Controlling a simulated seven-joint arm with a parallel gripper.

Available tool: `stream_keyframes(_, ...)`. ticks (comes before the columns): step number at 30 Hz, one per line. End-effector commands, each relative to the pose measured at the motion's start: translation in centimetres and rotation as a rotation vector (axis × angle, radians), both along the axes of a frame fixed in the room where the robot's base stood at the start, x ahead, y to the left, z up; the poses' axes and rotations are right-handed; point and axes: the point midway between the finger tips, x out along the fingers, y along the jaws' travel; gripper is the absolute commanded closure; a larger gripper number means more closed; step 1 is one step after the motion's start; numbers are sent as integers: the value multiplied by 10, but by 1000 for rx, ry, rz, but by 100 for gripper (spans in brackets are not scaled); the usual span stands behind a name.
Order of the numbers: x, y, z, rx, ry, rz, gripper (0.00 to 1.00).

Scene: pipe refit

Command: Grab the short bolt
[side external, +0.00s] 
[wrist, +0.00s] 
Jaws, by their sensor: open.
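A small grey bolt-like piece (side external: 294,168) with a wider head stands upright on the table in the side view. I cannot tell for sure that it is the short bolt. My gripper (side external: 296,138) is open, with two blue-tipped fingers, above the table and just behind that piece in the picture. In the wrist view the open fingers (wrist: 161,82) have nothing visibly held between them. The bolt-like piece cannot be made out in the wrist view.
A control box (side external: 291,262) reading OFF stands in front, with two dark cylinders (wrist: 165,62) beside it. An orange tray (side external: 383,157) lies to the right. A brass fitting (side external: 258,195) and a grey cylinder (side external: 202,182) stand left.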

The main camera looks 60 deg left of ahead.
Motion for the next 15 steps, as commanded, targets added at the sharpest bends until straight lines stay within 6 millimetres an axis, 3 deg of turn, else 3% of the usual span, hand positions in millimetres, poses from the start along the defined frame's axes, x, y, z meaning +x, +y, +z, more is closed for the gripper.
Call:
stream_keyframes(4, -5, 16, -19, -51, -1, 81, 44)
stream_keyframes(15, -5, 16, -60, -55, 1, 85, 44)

┄┄┄┄┄┄┄┄┄┄

**WORK TO BE COMPLETED:**
Exactly reproduce the material above.

**EXERCISE SOLUTION:**
Controlling a simulated seven-joint arm with a parallel gripper.

Available tool: `stream_keyframes(_, ...)`. ticks (comes before the columns): step number at 30 Hz, one per line. End-effector commands, each relative to the pose measured at the motion's start: translation in centimetres and rotation as a rotation vector (axis × angle, radians), both along the axes of a frame fixed in the room where the robot's base stood at the start, x ahead, y to the left, z up; the poses' axes and rotations are right-handed; point and axes: the point midway between the finger tips, x out along the fingers, y along the jaws' travel; gripper is the absolute commanded closure; a larger gripper number means more closed; step 1 is one step after the motion's start; numbers are sent as integers: the value multiplied by 10, but by 1000 for rx, ry, rz, but by 100 for gripper (spans in brackets are not scaled); the usual span stands behind a name.
Order of the numbers: x, y, z, rx, ry, rz, gripper (0.00 to 1.00).

Scene: pipe refit

Command: Grab the short bolt
[side external, +0.00s] 
[wrist, +0.00s] 
Jaws, by their sensor: open.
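A small grey bolt-like piece (side external: 294,168) with a wider head stands upright on the table in the side view. I cannot tell for sure that it is the short bolt. My gripper (side external: 296,138) is open, with two blue-tipped fingers, above the table and just behind that piece in the picture. In the wrist view the open fingers (wrist: 161,82) have nothing visibly held between them. The bolt-like piece cannot be made out in the wrist view.
A control box (side external: 291,262) reading OFF stands in front, with two dark cylinders (wrist: 165,62) beside it. An orange tray (side external: 383,157) lies to the right. A brass fitting (side external: 258,195) and a grey cylinder (side external: 202,182) stand left.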

The main camera looks 60 deg left of ahead.
Motion for the next 15 steps, as commanded, targets added at the sharpest bends until straight lines stay within 6 millimetres an axis, 3 deg of turn, else 3% of the usual span, hand positions in millimetres, poses from the start along the defined frame's axes, x, y, z meaning +x, +y, +z, more is closed for the gripper.
Call:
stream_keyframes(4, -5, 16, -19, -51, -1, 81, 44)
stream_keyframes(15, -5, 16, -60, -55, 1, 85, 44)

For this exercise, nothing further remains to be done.